現在、下町のギャング、お巡りさんも大半は引き金を引くだけで弾丸が飛び出す9mm拳銃を持ち歩いている。弾丸も12発、多いものだと20発も入る弾倉をグリップに持っている。
もう一つ、西部の男が被るテンガロンハット、銘品のブランドはステットソン(Stetson)というメイカーで、これがまた異常に高い。元々はビーバーの毛を集めて作ったものだが、雨、風に強く形が崩れないのが売りだ。
OK牧場の決闘の舞台になった町、トゥームストーンを訪れた時、土産物屋に迷い込み、きっと日本人のカモが来たとでも思った店員が私の頭にヒョイとステットソンのカウボーイハットを載せてくれたことがある。
鏡に写った自分はどうみても西部劇に登場できる顔ではなく、よくてメキシコの農夫の頭にメキシカンハット、ソンブレロの代わりにガンマンがイタズラに自分の帽子を載せてくれたようないで立ちだった。そして値段を見て驚いた、200~300ドルもするのだ。

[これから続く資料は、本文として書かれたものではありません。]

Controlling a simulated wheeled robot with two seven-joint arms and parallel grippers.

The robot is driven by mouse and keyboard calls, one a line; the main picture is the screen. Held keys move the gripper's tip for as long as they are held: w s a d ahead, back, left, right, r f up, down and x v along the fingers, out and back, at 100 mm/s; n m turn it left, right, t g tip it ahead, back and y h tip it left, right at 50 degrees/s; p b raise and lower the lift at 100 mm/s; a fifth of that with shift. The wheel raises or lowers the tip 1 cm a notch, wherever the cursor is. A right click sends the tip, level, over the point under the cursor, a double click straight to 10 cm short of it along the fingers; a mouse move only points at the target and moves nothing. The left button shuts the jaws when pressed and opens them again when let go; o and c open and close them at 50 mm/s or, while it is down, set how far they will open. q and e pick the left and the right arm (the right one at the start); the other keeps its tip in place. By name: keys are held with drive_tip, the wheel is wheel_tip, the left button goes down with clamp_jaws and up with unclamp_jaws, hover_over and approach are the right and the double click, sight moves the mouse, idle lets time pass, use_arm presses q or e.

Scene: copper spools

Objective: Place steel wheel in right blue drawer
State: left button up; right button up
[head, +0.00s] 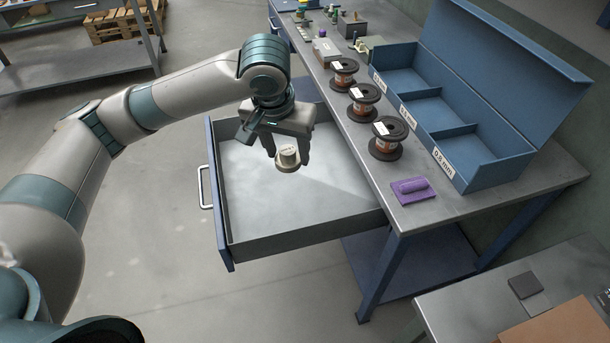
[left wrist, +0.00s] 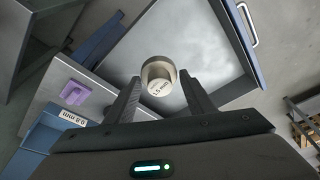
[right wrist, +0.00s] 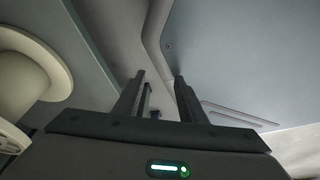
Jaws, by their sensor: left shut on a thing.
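The steel wheel (head: 288,157) is a small pale beige flanged piece with a label on its top. It also shows in the left wrist view (left wrist: 158,74). My left gripper (head: 284,150) points down and is shut on the wheel, holding it above the pulled-out drawer. The blue-fronted drawer (head: 222,215) has a grey inside that looks empty; it also shows in the left wrist view (left wrist: 236,40). My right gripper (right wrist: 160,80) shows only in the right wrist view, its fingers apart with nothing between them.
The workbench (head: 420,210) beside the drawer holds several copper spools (head: 386,138), a purple pad (head: 412,190) and a blue compartment box (head: 500,165). A lower side table (head: 470,300) stands at front right. The drawer's white handle (head: 205,187) faces left over open floor.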

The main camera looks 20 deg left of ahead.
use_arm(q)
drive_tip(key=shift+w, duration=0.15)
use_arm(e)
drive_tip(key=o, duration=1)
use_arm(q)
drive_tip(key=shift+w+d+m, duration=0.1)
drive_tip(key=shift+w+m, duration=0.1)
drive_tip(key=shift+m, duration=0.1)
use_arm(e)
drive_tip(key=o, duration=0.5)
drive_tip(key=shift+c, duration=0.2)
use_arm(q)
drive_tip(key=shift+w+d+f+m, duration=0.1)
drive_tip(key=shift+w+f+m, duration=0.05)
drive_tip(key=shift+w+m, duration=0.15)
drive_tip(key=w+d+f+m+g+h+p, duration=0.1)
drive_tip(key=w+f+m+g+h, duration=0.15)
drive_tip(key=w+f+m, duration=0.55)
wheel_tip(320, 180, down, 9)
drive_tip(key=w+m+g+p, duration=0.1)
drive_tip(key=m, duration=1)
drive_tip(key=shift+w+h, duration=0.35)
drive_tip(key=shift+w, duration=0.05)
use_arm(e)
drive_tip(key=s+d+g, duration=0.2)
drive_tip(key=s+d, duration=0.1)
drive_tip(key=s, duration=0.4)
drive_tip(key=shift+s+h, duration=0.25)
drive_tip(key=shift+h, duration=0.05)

Stetson Presidentモデル(1,299ドル)
Stetsonはブランド中のブランド、西部テンガロンハットのルイビトンだった
ミズーリー州、セントジョゼフが発信地だ
テキサスからロングホーン牛を追っていた勇猛でタフの極みのようなカウボーイたちは、テンガロンハットなんかかぶっていなかったと後で知った。いくらブランドものだとはいえ、ツバが広いカウボーイハットは馬を走らせながら被るのに全く適していない。すぐに吹き飛んでしまうからだ。騎兵隊が被る帽子も鍔の狭い、顎紐の付いた小さいもので機能的ではあるが、あまり格好の良いものではない。
私が西部、西部劇を言った方が当たっているかな、取りつかれるきっかけになったブッチ・キャサディとサンダンス・キッドら5人組が、ダラス、テキサスで撮った有名な写真でも、被っている帽子はメーカーこそスタットソンだが、低めの山高帽で、西部の荒野を駆け巡る汗臭く、逞しいアウトーロー風ではなく、まるで地方の小さな銀行に勤めている職員のようだ。

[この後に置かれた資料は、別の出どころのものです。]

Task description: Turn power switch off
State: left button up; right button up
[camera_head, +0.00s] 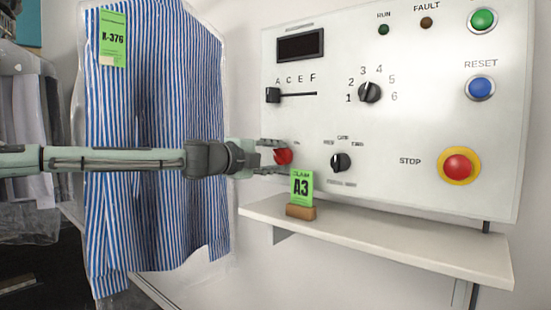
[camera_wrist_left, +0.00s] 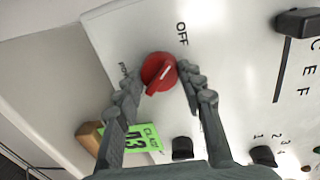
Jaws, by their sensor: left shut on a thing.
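The red power switch (camera_head: 284,156) is a round knob at the lower left of the white control panel (camera_head: 420,140). My left gripper (camera_head: 280,157) reaches in from the left and is shut on the power switch, one finger on each side. A second label beside the knob is partly hidden by a finger. My right gripper is in neither view.
A bagged striped shirt (camera_head: 150,110) hangs behind my left arm. Black selector knobs (camera_head: 341,162) sit right of the switch.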

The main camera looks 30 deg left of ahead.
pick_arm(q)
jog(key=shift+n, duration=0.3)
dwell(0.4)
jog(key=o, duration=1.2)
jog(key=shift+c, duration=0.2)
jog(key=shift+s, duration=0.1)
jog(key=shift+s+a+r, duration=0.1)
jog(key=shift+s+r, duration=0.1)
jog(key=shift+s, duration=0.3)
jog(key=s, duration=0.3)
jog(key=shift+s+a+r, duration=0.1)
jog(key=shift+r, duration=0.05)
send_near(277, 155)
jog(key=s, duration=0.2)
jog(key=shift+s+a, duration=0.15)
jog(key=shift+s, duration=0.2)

ワイルドバンチの集合写真「フォートワース・ファイブ」
前列左からサンダンス・キッズ、ベン・キルパトリック、ブッチ・キャサディ、
後列左からウィリアム・カーヴァー、キッド・カーリー (Fort Worth, Texas;1900)
そして、彼ら、西部の男どもが入り浸っていたような印象を与えるサロンバーでのポーカーである。元々サロンバーに出入りする人種は限られていた。確かにワイルド・ビル・ヒコック、サンダンス・キッズ、ワイアット・アープらはポーカーに凝っていたが、99%以上の西部人はサロンバーでポーカーなどしたことがなかったと思う。

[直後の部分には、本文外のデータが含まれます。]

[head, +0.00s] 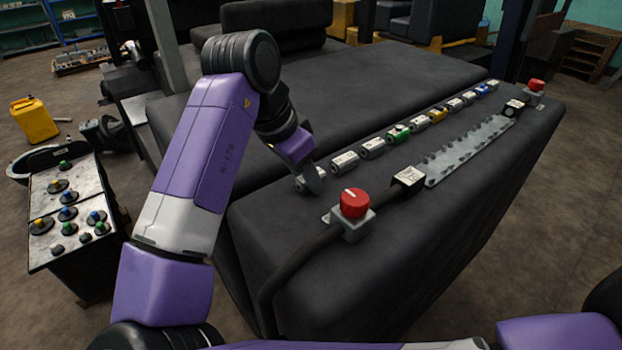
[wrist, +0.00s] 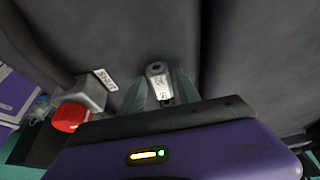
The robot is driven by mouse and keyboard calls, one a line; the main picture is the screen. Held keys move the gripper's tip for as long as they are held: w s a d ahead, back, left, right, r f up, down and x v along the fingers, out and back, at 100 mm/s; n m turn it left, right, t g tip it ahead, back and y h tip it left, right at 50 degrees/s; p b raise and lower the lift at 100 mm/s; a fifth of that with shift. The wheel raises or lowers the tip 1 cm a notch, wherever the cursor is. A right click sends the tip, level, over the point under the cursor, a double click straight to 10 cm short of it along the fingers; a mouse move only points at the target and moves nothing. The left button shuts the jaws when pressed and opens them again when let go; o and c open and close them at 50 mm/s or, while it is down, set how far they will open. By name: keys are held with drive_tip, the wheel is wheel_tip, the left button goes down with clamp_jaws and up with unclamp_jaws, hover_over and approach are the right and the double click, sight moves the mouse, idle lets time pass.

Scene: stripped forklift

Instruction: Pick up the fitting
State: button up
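A small pale grey fitting (wrist: 159,84) with dark marks and a round hole at its far end shows in the wrist view, between the two fingers of my gripper (wrist: 160,86). The fingers stand on either side of it with a narrow gap, so the gripper looks open around it. In the head view my gripper (head: 310,181) is low over the dark top, at the near left end of a row of fittings. The nearest fully visible fitting of that row (head: 344,161) is grey. My gripper partly hides the one at its fingers.
Several more fittings run toward the far right, including a green one (head: 398,133) and a yellow one (head: 438,115). A red knob (head: 355,203) on a grey base stands close to my gripper. Beyond it lies a studded metal strip (head: 470,150).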

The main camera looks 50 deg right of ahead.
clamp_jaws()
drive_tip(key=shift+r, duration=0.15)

ポーカーは未だにアメリカで一番盛んなカードゲームだろう。大変な金額を賭けて全米選手権なるものまでラスベガスで行われている。アメリカの若者は兵役に就いている間、余暇としポーカーを覚える程度で、私の連れ合いの叔父、従兄弟でポーカーに興じる者はいない。ましてや、西部開拓時代、賭けるだけの現金を持っている人は極めて少なかったし、そのお金をカードゲームに使おうとする人物はさらに少なかった。